* **Goal**:
Return the listing below unchanged, minus its pictures.

** BEGIN Information supplied **

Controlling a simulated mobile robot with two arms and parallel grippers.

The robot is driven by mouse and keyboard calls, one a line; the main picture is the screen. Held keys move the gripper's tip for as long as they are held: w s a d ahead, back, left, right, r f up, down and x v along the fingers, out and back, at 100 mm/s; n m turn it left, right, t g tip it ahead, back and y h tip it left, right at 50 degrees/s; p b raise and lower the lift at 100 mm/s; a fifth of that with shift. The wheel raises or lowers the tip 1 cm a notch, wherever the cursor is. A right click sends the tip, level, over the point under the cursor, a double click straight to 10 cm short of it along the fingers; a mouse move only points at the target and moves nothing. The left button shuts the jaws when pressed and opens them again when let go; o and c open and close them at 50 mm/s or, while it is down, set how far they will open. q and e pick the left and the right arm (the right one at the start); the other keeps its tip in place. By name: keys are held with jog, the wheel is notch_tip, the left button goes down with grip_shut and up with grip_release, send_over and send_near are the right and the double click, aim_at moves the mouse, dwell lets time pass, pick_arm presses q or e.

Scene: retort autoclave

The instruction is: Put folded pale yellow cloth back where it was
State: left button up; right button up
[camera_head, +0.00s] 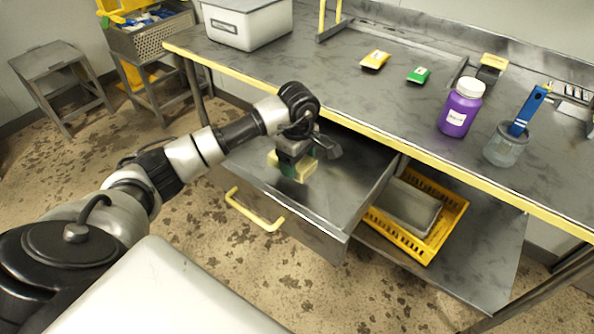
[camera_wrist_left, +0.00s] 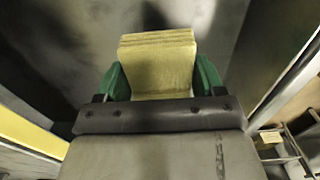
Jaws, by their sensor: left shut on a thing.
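The folded pale yellow cloth (camera_wrist_left: 158,62) is between the green fingers of my left gripper (camera_wrist_left: 158,82) in the left wrist view. The gripper is shut on it. In the head view my left gripper (camera_head: 294,165) is over the open metal drawer (camera_head: 340,185) under the bench, and the cloth (camera_head: 300,170) shows partly below the fingers. I cannot tell whether the cloth touches the drawer floor. My right gripper is in neither view.
The drawer's yellow handle (camera_head: 254,210) faces the room. A yellow crate (camera_head: 440,240) with a grey block sits on the lower shelf. On the bench (camera_head: 370,100) stand a purple jar (camera_head: 461,108), a cup with a blue-handled brush (camera_head: 506,145), small packets and a white box (camera_head: 246,22).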

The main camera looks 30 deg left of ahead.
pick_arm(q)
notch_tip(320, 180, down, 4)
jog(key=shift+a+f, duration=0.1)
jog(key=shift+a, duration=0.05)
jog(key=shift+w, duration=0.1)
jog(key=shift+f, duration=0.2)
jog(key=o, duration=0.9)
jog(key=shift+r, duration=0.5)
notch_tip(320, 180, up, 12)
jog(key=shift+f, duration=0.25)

** END Information supplied **

* **Response to the task**:
Controlling a simulated mobile robot with two arms and parallel grippers.

The robot is driven by mouse and keyboard calls, one a line; the main picture is the screen. Held keys move the gripper's tip for as long as they are held: w s a d ahead, back, left, right, r f up, down and x v along the fingers, out and back, at 100 mm/s; n m turn it left, right, t g tip it ahead, back and y h tip it left, right at 50 degrees/s; p b raise and lower the lift at 100 mm/s; a fifth of that with shift. The wheel raises or lowers the tip 1 cm a notch, wherever the cursor is. A right click sends the tip, level, over the point under the cursor, a double click straight to 10 cm short of it along the fingers; a mouse move only points at the target and moves nothing. The left button shuts the jaws when pressed and opens them again when let go; o and c open and close them at 50 mm/s or, while it is down, set how far they will open. q and e pick the left and the right arm (the right one at the start); the other keeps its tip in place. By name: keys are held with jog, the wheel is notch_tip, the left button goes down with grip_shut and up with grip_release, send_over and send_near are the right and the double click, aim_at moves the mouse, dwell lets time pass, pick_arm presses q or e.

Scene: retort autoclave

The instruction is: Put folded pale yellow cloth back where it was
State: left button up; right button up
[camera_head, +0.00s] 
[camera_wrist_left, +0.00s] 
Jaws, by their sensor: left shut on a thing.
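The folded pale yellow cloth (camera_wrist_left: 158,62) is between the green fingers of my left gripper (camera_wrist_left: 158,82) in the left wrist view. The gripper is shut on it. In the head view my left gripper (camera_head: 294,165) is over the open metal drawer (camera_head: 340,185) under the bench, and the cloth (camera_head: 300,170) shows partly below the fingers. I cannot tell whether the cloth touches the drawer floor. My right gripper is in neither view.
The drawer's yellow handle (camera_head: 254,210) faces the room. A yellow crate (camera_head: 440,240) with a grey block sits on the lower shelf. On the bench (camera_head: 370,100) stand a purple jar (camera_head: 461,108), a cup with a blue-handled brush (camera_head: 506,145), small packets and a white box (camera_head: 246,22).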

The main camera looks 30 deg left of ahead.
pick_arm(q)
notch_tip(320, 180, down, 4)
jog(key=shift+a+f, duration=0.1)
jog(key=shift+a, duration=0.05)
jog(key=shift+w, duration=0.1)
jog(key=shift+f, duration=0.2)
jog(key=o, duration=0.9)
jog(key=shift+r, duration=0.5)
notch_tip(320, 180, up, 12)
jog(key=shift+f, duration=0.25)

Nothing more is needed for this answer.